Das LG hat die Klage abgewiesen.
II. Entscheidung
Das LG verneint einen Schadensersatzanspruch aus § 839 Abs. 1 Satz 1 BGB, Art. 34 Satz 1 GG i.V.m. § 10 Abs. 1 Satz 2, 3, Abs. 2, 4 des Straßen- und Wegegesetzes des Landes Schleswig-Holstein in der Fassung der Bekanntmachung vom 25.11.2003 (StrWG-SH). Der von dem Kläger behauptete Unfall sei nämlich nicht auf eine der Beklagten zurechenbare Pflichtverletzung gegen § 10 Abs. 1, 2 StrWG-SH zurückzuführen.
Umfang der Verkehrssicherungspflicht
Gemäß § 10 Abs. 1 S. 2 StrWG-SH obliege den Trägern der Straßenbaulast nach ihrer Leistungsfähigkeit, die Straßen in einem dem regelmäßigen Verkehrsbedürfnis genügenden Zustand anzulegen, zu unterhalten, zu erweitern oder sonst zu verbessern. Soweit sie hierzu unter Berücksichtigung ihrer Leistungsfähigkeit außerstande sind, haben sie auf den nicht verkehrssicheren Zustand vorbehaltlich anderweitiger Anordnungen der Straßenverkehrsbehörden durch Warnzeichen hinzuweisen (Satz 3). Nach § 10 Abs. 2 StrWG-SH seien bei dem Bau und bei der Unterhaltung der Straßen die allgemein anerkannten Regeln der Baukunst und der Technik zu beachten. Den Bedürfnissen sehbehinderter Menschen solle durch entsprechende Orientierungshilfen, denjenigen mit beeinträchtigter Mobilität durch barrierefreie Gehwegübergänge Rechnung getragen werden; die Belange von älteren Menschen und Kindern sind zu berücksichtigen.
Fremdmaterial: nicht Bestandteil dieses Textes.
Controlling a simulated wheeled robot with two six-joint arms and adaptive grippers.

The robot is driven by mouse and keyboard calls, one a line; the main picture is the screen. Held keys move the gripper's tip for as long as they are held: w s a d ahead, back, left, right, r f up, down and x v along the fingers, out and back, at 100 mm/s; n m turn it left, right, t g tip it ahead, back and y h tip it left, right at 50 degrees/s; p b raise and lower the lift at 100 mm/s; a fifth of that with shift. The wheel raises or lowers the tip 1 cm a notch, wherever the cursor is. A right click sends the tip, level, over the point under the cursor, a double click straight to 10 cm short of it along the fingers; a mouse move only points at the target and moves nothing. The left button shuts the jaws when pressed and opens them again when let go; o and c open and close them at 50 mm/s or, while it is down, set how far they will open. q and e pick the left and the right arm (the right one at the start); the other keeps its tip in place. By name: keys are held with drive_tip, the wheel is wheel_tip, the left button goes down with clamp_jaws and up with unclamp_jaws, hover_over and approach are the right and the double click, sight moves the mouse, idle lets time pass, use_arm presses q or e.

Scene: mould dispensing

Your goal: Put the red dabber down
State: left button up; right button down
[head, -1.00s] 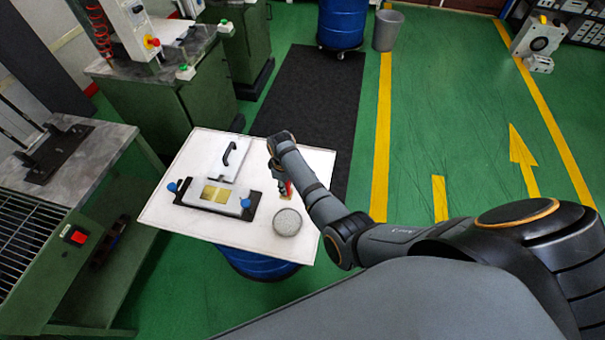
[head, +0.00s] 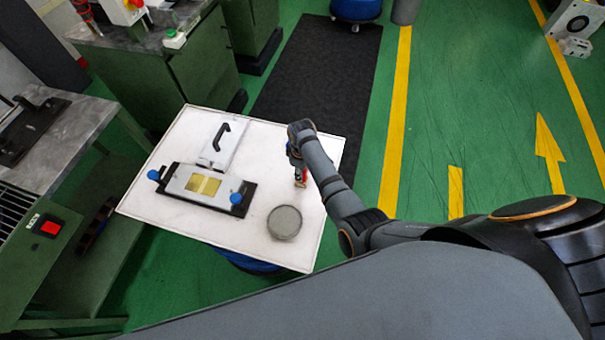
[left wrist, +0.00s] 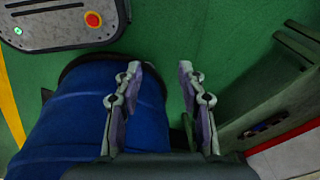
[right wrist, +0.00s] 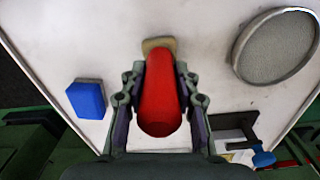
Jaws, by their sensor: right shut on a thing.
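My right gripper (right wrist: 160,100) is shut on the red dabber (right wrist: 160,92), around its red handle. The dabber's tan tip (right wrist: 158,45) points away from the gripper. In the head view the dabber (head: 301,180) is over the right part of the white tabletop (head: 262,258), behind the round grey dish (head: 285,222). I cannot tell whether its tip touches the tabletop. The dish also shows at the upper right of the right wrist view (right wrist: 278,48). My left gripper (left wrist: 158,72) is open and empty, beside a blue drum, and shows only in the left wrist view.
A mould plate (head: 200,187) with gold inserts and blue knobs lies left of the dish, with a handled lid (head: 218,150) behind it. A blue block (right wrist: 87,98) lies beside the dabber. Green machines stand behind and left.

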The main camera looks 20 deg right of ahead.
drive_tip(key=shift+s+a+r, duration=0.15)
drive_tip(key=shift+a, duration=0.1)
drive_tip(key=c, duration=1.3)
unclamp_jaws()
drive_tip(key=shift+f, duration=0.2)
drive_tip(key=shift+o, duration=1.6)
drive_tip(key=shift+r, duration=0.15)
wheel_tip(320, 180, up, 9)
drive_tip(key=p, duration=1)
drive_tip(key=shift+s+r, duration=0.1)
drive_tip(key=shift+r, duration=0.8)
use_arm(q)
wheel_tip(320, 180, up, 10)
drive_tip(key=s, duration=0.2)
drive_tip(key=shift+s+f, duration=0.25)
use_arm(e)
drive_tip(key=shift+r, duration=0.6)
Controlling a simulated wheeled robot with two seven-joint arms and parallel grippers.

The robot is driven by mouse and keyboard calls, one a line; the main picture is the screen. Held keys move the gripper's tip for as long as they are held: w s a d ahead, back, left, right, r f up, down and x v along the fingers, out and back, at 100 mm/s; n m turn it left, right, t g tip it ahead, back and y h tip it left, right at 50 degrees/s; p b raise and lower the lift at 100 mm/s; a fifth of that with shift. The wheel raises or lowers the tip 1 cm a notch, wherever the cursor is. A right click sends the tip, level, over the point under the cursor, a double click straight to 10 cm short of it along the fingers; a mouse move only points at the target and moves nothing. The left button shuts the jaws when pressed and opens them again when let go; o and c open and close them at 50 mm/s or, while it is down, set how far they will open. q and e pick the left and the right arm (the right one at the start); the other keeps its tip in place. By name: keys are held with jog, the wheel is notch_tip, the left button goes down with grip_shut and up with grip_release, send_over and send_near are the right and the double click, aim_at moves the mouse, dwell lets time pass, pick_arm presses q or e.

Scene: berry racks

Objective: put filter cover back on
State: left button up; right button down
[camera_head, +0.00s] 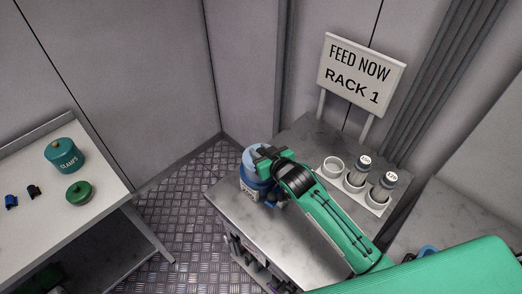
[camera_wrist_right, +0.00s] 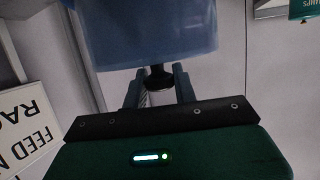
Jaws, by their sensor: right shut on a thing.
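A blue round thing (camera_head: 252,156), which looks like the filter cover, is at the left end of the grey metal table, over a darker blue body with a pale label (camera_head: 249,190). My right gripper (camera_head: 268,156) reaches over it from the right. In the right wrist view a blue translucent cup-like cover (camera_wrist_right: 150,35) fills the top, with a dark knob (camera_wrist_right: 158,78) between the fingers. My right gripper (camera_wrist_right: 160,92) is shut on this knob. Whether the cover touches the body below is hidden by the gripper. My left gripper is out of view.
A white tray (camera_head: 378,210) with an empty ring and two capped bottles stands on the metal table (camera_head: 300,250), right of my arm. A sign (camera_head: 361,73) reads FEED NOW RACK 1. The left table (camera_head: 110,185) carries a teal clamps jar (camera_head: 63,155), a green lid (camera_head: 79,193) and small clips.

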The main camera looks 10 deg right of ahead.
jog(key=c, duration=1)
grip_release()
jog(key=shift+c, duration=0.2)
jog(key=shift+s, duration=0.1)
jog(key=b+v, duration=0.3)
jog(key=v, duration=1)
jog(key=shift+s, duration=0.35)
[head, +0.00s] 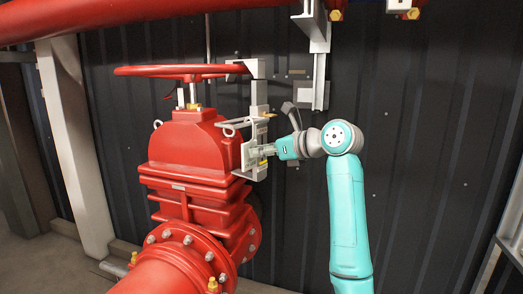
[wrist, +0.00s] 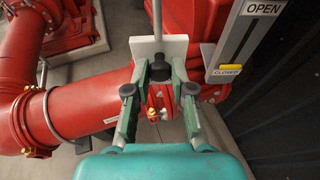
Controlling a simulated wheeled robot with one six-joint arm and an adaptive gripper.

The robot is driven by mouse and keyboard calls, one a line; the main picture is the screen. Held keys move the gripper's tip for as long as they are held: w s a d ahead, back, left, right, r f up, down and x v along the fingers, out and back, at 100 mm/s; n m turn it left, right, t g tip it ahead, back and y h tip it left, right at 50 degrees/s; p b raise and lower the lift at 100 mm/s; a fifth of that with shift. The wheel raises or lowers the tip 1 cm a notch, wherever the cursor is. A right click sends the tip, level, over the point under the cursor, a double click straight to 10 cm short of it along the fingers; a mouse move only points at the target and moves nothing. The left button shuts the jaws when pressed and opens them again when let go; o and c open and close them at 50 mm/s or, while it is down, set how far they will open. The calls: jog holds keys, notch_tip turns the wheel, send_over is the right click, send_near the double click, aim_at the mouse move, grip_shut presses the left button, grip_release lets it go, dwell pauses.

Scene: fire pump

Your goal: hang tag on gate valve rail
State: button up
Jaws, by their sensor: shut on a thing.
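My gripper (head: 262,152) is at the right side of the red gate valve (head: 190,150). In the wrist view its two green fingers (wrist: 160,90) close around a dark knob on a pale grey plate, which I take as the tag (wrist: 174,43). The plate also shows in the head view (head: 246,157), beside the valve body. A thin grey rod, likely the rail (head: 234,122), runs above the plate near an eye fitting. In the wrist view the rod (wrist: 157,14) extends beyond the plate's upper edge. I cannot tell whether plate and rod touch.
An upright indicator post (head: 259,95) stands close by; its OPEN and CLOSED labels and yellow pointer (wrist: 231,68) show at right in the wrist view. The red handwheel (head: 180,71) is above. A grey hanging bracket (head: 319,80) is behind. Dark wall panels (head: 430,150) lie at right.

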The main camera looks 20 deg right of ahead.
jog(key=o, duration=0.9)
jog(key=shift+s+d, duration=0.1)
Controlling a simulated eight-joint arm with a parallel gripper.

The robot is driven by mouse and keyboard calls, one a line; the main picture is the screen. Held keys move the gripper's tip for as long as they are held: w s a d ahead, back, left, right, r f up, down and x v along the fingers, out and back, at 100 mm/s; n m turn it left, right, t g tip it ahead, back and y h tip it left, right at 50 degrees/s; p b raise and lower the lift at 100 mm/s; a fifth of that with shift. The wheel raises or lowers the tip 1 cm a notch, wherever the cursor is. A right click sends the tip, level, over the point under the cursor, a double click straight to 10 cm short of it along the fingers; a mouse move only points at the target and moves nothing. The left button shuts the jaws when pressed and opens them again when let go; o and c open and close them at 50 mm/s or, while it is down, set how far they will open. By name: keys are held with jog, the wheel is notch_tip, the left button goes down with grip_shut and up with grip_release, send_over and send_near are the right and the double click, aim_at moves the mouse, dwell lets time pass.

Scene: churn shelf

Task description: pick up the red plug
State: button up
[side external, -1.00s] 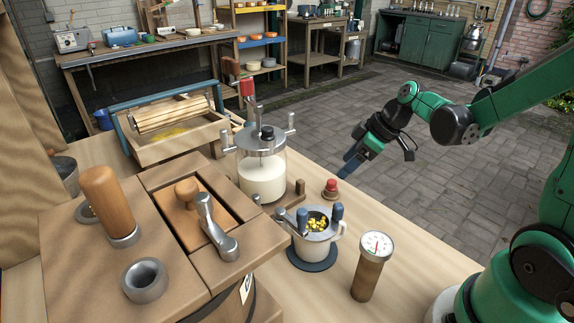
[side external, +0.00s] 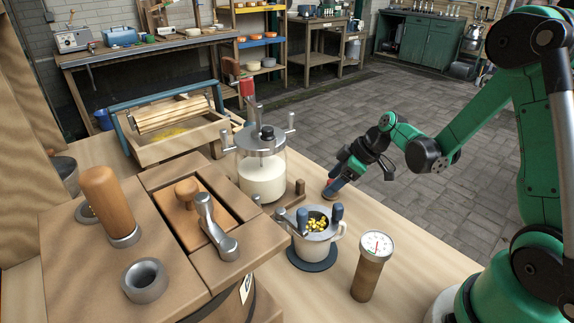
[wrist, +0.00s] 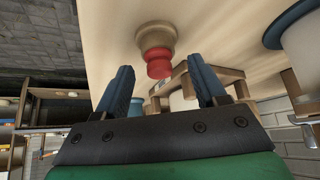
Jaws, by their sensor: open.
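The red plug (wrist: 158,66) has a red knob on a wider tan base. In the wrist view it stands on the pale wooden bench top, just beyond and between the two blue fingers of my gripper (wrist: 166,88). The fingers are apart with nothing held between them. In the side view my gripper (side external: 331,187) is at the bench's edge, right beside the plug (side external: 328,184), and covers most of it. I cannot tell whether a finger touches the plug.
A glass churn jar (side external: 262,178) with a metal crank stands left of the plug. A white cup (side external: 312,248) of yellow bits on a dark mat and a dial thermometer (side external: 370,268) stand nearer. The floor beyond the bench's edge is clear.

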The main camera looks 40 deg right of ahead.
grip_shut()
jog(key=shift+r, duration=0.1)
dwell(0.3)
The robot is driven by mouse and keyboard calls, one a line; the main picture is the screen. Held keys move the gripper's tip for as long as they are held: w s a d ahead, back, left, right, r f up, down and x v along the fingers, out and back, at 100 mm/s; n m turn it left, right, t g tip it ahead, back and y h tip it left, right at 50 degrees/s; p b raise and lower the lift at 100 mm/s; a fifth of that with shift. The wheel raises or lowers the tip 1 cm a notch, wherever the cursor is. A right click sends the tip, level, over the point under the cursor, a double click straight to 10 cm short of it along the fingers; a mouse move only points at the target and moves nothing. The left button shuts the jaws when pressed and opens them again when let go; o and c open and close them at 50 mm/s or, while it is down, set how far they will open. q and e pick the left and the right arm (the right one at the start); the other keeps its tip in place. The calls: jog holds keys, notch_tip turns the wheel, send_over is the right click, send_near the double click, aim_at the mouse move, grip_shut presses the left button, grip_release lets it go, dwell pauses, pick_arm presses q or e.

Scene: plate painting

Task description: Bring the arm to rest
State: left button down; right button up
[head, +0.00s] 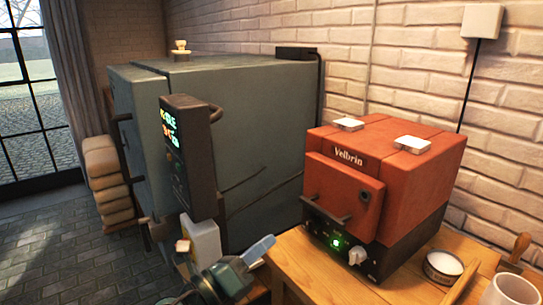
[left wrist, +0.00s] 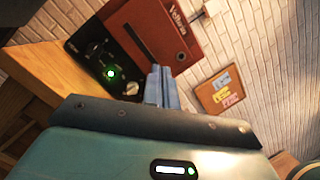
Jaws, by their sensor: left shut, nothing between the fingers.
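My left gripper (head: 258,250) shows at the bottom middle of the head view, with a teal body and blue-grey fingers. The fingers are shut and empty. They are in front of the left edge of the wooden table, left of the small red kiln (head: 400,165) and apart from it. In the left wrist view the shut fingers (left wrist: 162,85) point up toward the red kiln (left wrist: 150,32), which appears tilted, with its green light lit. My right gripper is in neither view.
A large grey kiln (head: 245,120) with a control panel (head: 187,155) stands behind my left arm. The wooden table (head: 310,272) holds the red kiln, a round tin (head: 443,266) and a white mug (head: 510,290). Stacked sacks (head: 105,185) stand at the left. The tiled floor (head: 50,255) is clear.

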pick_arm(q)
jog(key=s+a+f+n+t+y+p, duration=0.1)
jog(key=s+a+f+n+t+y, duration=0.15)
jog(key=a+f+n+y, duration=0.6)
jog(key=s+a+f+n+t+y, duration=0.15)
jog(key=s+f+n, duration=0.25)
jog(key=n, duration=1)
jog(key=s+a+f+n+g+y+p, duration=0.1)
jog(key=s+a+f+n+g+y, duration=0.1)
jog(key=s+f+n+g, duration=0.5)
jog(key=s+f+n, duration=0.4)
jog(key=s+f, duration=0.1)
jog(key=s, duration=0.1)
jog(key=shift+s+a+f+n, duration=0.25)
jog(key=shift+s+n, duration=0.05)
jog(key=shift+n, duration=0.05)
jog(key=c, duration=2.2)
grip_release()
Das LG gelangte allerdings auf Grundlage des klägerischen Vortrags nicht zu dem Ergebnis, dass sich die Straße in einem gemessen an § 10 Abs. 1, 2 StrWG-SH pflichtwidrigen Zustand befunden hat. Dem Kläger sei es nicht gelungen, eine der Beklagten zurechenbare Verkehrssicherungspflichtverletzung darzulegen. § 10 Abs. 1 Satz 2 StrWG-SH verlange von dem Träger der Straßenbaulast, Straßen in einem dem regelmäßigen Verkehrsbedürfnis genügenden Zustand zu unterhalten, wobei nach § 10 Abs. 2 Satz 2 Hs. 2 StrWG-SH bei der Unterhaltung die Belange von älteren Menschen zu berücksichtigen sind. Daraus folge, dass sich Straßen grundsätzlich nicht in einem einwandfreien Zustand befinden müssen und von ihnen mit Blick auf etwaige Unebenheiten eine Restgefahr ausgehen könne. Der Umfang der Sorge für die Verkehrssicherheit werde maßgeblich von der Art und der Häufigkeit der Benutzung des Verkehrswegs und seiner Bedeutung bestimmt (BGH, Urt. v. 21.6.1979 – III ZR 58/78). Ein Verkehrssicherungspflichtiger habe in geeigneter und objektiv zumutbarer Weise alle, aber auch nur diejenigen Gefahren ausräumen und erforderlichenfalls vor ihnen zu warnen, die für den Benutzer, der die erforderliche Sorgfalt walten lässt, nicht oder nicht rechtzeitig erkennbar seien und auf die er sich nicht oder nicht rechtzeitig einzurichten könne (BGH, Urt. v. 5.7.2012 – III ZR 240/11). Grundsätzlich müsse der Straßenbenutzer sich den vorgefundenen Straßenverhältnissen anpassen (Reinert/Kümper, in: BeckOK BGB, 71. Ed. 1.8.2024, § 839 Rn 70 mit Nachw.). Weitergehende Sorgfaltsanforderungen folgen nach Auffassung des LG auch nicht daraus, dass § 10 Abs. 2 StrWG-SH anordnet, dass bei dem Bau und bei der Unterhaltung der Straßen die Belange von älteren Menschen zu berücksichtigen. Bei der Regelung handelt es sich um eine Orientierung für den Träger der Straßenbaulast und nicht um eine konkrete Qualitätsvorgabe mit Blick auf die Beschaffenheit von Gehwegen (so i.E. auch Röttger SchlHA 2018, 82, 85).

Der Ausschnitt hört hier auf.